> [Written request]: Reproduce each line from the records that holds "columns".

> [Input records]:
----------

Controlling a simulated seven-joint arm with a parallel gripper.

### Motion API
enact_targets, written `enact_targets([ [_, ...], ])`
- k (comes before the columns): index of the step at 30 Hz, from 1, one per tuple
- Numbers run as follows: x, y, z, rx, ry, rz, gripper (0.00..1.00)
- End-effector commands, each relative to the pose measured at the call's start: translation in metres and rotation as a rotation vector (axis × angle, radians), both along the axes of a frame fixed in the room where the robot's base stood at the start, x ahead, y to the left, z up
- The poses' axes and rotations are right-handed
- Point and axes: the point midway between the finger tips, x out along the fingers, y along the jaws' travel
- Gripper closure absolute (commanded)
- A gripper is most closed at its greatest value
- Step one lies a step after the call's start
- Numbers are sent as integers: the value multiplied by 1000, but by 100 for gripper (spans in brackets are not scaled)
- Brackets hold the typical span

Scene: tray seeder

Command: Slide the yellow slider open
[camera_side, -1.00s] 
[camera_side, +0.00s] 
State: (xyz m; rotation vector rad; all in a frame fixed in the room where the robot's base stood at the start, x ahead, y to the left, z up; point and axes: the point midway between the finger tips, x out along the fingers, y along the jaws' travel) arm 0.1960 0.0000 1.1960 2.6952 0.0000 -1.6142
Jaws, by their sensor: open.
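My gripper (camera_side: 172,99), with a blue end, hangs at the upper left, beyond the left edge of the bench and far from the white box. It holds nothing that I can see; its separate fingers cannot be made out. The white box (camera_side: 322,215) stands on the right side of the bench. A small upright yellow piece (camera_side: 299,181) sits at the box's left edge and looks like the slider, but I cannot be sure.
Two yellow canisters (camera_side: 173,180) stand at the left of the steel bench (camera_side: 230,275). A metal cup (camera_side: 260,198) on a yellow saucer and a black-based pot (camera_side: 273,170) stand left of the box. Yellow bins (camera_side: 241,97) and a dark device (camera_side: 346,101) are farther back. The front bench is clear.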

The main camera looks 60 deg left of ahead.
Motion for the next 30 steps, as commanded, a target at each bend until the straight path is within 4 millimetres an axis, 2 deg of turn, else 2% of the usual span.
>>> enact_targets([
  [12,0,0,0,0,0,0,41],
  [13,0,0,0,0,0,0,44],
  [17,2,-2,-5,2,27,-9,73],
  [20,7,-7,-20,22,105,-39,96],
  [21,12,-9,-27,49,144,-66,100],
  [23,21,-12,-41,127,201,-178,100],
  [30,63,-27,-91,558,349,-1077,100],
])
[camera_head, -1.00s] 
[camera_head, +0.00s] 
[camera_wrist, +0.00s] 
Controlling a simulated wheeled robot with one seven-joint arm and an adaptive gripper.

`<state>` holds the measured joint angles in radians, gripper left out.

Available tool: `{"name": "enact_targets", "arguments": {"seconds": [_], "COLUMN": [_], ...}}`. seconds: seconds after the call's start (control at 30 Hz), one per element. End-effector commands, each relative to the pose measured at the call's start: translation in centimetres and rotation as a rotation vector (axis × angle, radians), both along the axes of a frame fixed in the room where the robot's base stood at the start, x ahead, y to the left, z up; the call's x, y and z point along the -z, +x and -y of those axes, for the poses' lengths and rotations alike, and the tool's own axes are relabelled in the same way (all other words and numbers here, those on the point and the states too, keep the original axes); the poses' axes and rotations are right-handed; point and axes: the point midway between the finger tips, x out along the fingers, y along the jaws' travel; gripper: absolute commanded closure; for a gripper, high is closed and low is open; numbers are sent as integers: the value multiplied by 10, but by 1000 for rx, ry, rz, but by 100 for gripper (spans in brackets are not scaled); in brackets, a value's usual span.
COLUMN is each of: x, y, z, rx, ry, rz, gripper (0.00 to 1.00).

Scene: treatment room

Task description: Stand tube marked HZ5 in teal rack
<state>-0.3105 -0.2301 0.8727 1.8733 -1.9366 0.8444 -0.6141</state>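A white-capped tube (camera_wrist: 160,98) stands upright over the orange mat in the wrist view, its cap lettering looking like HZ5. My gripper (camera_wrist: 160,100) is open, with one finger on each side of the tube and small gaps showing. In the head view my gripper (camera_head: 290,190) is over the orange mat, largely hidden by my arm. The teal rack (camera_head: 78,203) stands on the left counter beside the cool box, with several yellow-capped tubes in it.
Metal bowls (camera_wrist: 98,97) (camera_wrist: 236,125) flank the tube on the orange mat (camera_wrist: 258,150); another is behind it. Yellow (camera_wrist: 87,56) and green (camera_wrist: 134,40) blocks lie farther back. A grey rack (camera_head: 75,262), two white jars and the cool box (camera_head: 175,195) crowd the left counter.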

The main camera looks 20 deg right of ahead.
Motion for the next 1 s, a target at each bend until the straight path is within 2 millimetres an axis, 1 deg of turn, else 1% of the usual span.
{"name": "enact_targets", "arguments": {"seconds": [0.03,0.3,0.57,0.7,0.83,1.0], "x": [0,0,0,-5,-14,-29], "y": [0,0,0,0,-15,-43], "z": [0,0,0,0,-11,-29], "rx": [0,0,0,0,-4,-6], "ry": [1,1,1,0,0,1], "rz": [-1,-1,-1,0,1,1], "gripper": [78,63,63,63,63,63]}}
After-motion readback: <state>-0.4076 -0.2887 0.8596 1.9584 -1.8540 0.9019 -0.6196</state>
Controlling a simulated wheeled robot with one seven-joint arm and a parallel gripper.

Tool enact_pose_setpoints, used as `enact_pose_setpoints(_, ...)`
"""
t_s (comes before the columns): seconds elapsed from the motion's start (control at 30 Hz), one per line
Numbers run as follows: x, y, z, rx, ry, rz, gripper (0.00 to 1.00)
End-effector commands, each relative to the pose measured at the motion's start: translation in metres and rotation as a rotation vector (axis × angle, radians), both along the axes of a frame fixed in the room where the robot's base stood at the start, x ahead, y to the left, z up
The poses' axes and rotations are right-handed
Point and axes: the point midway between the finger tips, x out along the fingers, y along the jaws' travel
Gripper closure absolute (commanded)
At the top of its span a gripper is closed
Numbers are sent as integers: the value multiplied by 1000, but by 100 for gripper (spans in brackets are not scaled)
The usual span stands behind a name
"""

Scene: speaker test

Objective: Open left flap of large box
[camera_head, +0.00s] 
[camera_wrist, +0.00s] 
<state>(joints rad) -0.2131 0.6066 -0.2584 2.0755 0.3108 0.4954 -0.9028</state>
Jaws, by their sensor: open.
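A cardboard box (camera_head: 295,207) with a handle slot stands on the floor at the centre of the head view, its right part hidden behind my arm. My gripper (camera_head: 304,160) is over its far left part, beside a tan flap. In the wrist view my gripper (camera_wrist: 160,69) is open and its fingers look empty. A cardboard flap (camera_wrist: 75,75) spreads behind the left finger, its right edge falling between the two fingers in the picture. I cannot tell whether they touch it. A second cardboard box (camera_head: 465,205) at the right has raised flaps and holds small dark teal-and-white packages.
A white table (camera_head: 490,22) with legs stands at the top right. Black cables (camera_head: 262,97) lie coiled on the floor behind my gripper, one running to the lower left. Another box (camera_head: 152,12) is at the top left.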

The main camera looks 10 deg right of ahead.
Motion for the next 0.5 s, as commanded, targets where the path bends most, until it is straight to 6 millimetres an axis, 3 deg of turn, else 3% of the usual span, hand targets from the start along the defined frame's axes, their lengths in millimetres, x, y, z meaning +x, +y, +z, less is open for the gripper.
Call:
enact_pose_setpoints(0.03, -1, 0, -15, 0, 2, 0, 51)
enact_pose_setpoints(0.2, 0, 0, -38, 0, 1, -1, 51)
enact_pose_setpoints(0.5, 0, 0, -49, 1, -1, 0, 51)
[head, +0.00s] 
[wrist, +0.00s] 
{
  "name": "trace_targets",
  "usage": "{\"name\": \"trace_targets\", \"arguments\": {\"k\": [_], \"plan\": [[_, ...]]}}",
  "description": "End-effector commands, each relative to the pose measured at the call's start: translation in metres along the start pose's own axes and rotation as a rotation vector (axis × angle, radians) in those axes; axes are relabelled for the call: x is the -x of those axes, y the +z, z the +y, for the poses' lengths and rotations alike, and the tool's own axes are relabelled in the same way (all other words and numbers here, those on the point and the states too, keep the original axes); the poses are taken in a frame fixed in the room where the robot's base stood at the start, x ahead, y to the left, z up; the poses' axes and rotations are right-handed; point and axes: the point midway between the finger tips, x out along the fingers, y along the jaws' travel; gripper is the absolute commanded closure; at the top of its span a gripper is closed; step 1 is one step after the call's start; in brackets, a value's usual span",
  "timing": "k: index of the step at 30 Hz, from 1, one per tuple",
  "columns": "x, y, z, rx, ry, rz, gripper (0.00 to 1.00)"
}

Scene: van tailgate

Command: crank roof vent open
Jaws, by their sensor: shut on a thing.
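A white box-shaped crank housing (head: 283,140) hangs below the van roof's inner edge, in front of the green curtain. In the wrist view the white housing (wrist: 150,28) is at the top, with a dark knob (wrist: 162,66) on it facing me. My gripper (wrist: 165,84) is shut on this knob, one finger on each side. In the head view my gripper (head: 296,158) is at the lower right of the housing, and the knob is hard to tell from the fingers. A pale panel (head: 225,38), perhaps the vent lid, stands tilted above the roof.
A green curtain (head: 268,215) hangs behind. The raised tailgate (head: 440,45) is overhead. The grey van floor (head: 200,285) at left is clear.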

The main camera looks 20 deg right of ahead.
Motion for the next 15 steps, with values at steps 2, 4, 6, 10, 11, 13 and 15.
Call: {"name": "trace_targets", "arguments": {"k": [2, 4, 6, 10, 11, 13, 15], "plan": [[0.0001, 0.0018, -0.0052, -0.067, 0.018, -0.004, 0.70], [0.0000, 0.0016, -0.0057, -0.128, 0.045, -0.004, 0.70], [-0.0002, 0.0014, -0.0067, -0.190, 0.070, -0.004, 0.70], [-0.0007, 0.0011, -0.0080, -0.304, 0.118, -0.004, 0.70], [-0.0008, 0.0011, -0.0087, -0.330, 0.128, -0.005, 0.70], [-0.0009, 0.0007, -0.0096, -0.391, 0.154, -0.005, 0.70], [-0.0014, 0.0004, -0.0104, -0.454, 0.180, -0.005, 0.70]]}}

----------

> [Task solution]:
- k (comes before the columns): index of the step at 30 Hz, from 1, one per tuple
t_s (comes before the columns): seconds elapsed from the motion's start (control at 30 Hz), one per line
  "columns": "x, y, z, rx, ry, rz, gripper (0.00 to 1.00)"

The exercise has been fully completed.